Vous dites que le groupe Les Echos - Le Parisien est aujourd’hui une media tech company. Qu’est-ce que vous entendez par cela ?
Ce concept de media tech company, c’est le fruit de 10 ans de transformation numérique qui ont permis à notre groupe de se doter des meilleurs outils, à l’image du Parisien qui travaille aujourd’hui sur le CMS du Washington Post, Arc. 10 ans de transformation qui nous ont aussi permis de créer un pôle tech de près de 130 personnes (des développeurs, des data scientists, des marketing technologists…), ce qui sur un total de 1 200 collaborateurs n’est pas anodin. Grâce à cela, on est aujourd’hui capable de dire aux rédactions quel lecteur a vu quoi, combien de fois et lequel risque de nous quitter à tout moment. La lutte contre le désabonnement repose aujourd’hui sur la data et c’est d’autant plus important que les deux tiers de la diffusion d’un média comme Les Echos proviennent de l’abonnement numérique. Quant au Parisien, qui a fait x10 en quatre ans, il compte aujourd’hui 60 000 abonnés et devrait bientôt dépasser le nombre des Echos.
N’est-ce pas étonnant de se revendiquer comme une media tech company et de passer par les technos d’autres acteurs, y compris des médias, plutôt que de développer ça en propre ?
Je ne pense pas que le groupe Les Echos - Le Parisien a vocation à créer des suites logicielles de toutes pièces. Cela me paraîtrait hyper ambitieux.
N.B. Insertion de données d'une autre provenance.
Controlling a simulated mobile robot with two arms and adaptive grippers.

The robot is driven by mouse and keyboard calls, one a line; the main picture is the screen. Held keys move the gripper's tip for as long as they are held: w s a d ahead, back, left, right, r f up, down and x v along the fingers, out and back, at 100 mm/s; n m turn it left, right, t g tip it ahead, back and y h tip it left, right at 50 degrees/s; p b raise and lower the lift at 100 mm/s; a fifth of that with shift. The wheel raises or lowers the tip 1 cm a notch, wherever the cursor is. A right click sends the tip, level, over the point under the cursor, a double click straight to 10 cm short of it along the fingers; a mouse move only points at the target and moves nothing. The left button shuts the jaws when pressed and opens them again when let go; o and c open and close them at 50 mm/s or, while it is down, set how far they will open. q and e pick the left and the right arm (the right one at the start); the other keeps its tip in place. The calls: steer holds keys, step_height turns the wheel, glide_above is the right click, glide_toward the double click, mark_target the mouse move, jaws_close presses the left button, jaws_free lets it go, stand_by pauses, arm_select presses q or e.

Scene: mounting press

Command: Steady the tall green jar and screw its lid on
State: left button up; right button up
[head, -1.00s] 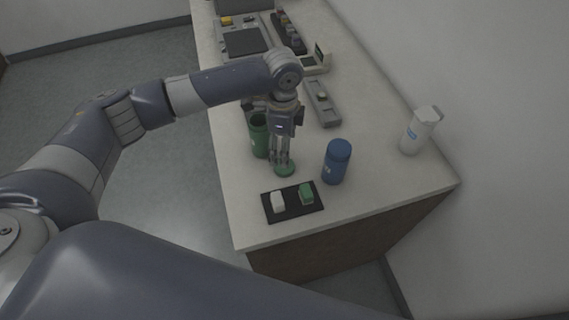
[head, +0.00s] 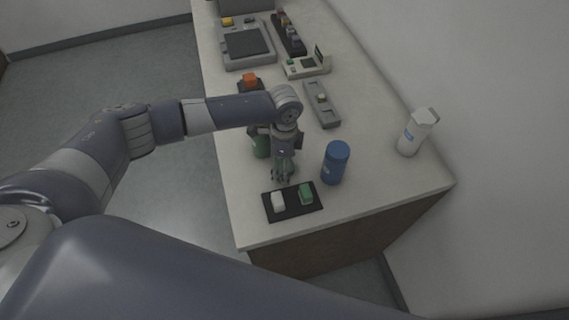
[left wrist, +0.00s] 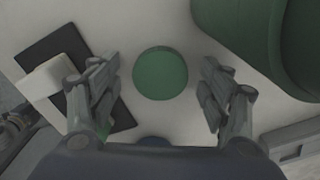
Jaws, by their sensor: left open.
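The tall green jar (head: 261,147) stands on the counter, partly hidden behind my left arm. In the left wrist view the jar (left wrist: 240,28) fills the upper right. The round green lid (left wrist: 160,73) lies flat on the counter beside the jar, apart from it. My left gripper (head: 281,178) points down over the lid and hides most of it in the head view. In the left wrist view the left gripper (left wrist: 160,85) is open, with a finger on each side of the lid and gaps between. My right gripper is not in view.
A black mat (head: 292,213) with a white block (head: 278,201) and a green block (head: 306,194) lies near the front edge. A blue jar (head: 335,162) stands right of the gripper. A white bottle (head: 417,131) stands farther right. Grey devices (head: 246,45) occupy the back.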

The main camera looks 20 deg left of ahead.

Rappelons que Jeff Bezos a déboursé des centaines de millions de dollars pour développer le Washington Post et l’outiller avec des solutions dernier cri. Je n’ai malheureusement pas eu la même dotation de la part de mon actionnaire ! Donc, je vois plutôt Les Echos - Le Parisien comme un groupe qui crée de la valeur à partir des solutions existantes. Et nous pouvons déjà se féliciter de travailler avec les meilleurs, qu’il s’agisse d’Adobe, pour mettre sur pied des bases de données centralisées que l’on peut dédupliquer et contacter via des mailings automatisés, ou Arc Publishing, pour la partie CMS.
Vous ne mentionnez que des outils américains qui sont susceptibles, comme ça a été le cas pour Google Analytics début février, d’être déclarés non conforme au RGPD car soumis au Cloud Act. Est-ce que cela vous inquiète ?
Les incertitudes juridiques nous inquiètent évidemment toujours. On peut reconnaître à Max Schrems, cet activiste autrichien qui a fait invalider le Privacy Shield et donc enlevé tout cadre juridique au transfert des données vers les Etats-Unis, d’avoir réussi à soulever des montagnes. Mais il a aussi réussi à mettre pas mal de monde dans une position inconfortable ! Maintenant que le Privacy Shield est tombé, il va falloir lui trouver un successeur. Et en attendant que les autorités européennes et américaines se mettent d’accord, il faut jouer les bons élèves vis à vis de la Cnil, en mettant en place ce qu’elle demande. Pour être honnête, nous sommes encore en pleine analyse de la décision de la Cnil, via notre direction juridique. Mais s’il faut mettre en place des alternatives, nous le ferons. Avec néanmoins un écueil de taille, le fait que nous sommes souvent liés par des accords groupes, via LVMH, à certaines technologies américaines. Il ne sera pas facile d’en sortir. Raison pour laquelle j’espère que la Cnil donnera du temps à tout le monde pour le faire si celà s’avère nécessaire.
Beaucoup s’inquiètent que le RGPD devienne un frein au développement de l’économie numérique européenne. Que leur répondez-vous ?
Je n’irai pas aussi loin. Je ne peux pas appeler à la maîtrise des données par les utilisateurs d’un côté et tenir cette position là de l’autre. Et je n’ai d’ailleurs pas vu le RGPD être un frein dans la capacité de toutes ces scale-up françaises à lever des centaines de millions d’euros ces dernières semaines. On voit que même les Américains s’inspirent du RGPD, dans des états comme la Californie, pour mettre un peu d’ordre dans la jungle de la data. Que ce soit lourd à mettre en œuvre, ça ne fait pas de doute…
Prenez l’entrée en vigueur des nouvelles recommandations de la Cnil en matière de gestion des cookies. Le taux de consentement a chuté violemment suite à celà et la fréquentation des sites a aussi été impactée. C’est évidemment violent. Personne n’aime perdre 10 à 15% de son audience du jour au lendemain. Mais, sur le long terme, les choses sont revenues à la normale et nous battons à nouveau des records d’audience. A titre personnel, je lutte contre tous les mauvais usages qui sont faits des données personnelles et je ne peux que me féliciter de l’action de la présidente de la Cnil.
Pierre Louette est le président du groupe Les Echos - Le Parisien depuis 2018. Il a été avant cela directeur général délégué d'Orange et président de l'AFP. Il est également le président de l'Alliance de la presse d'information générale.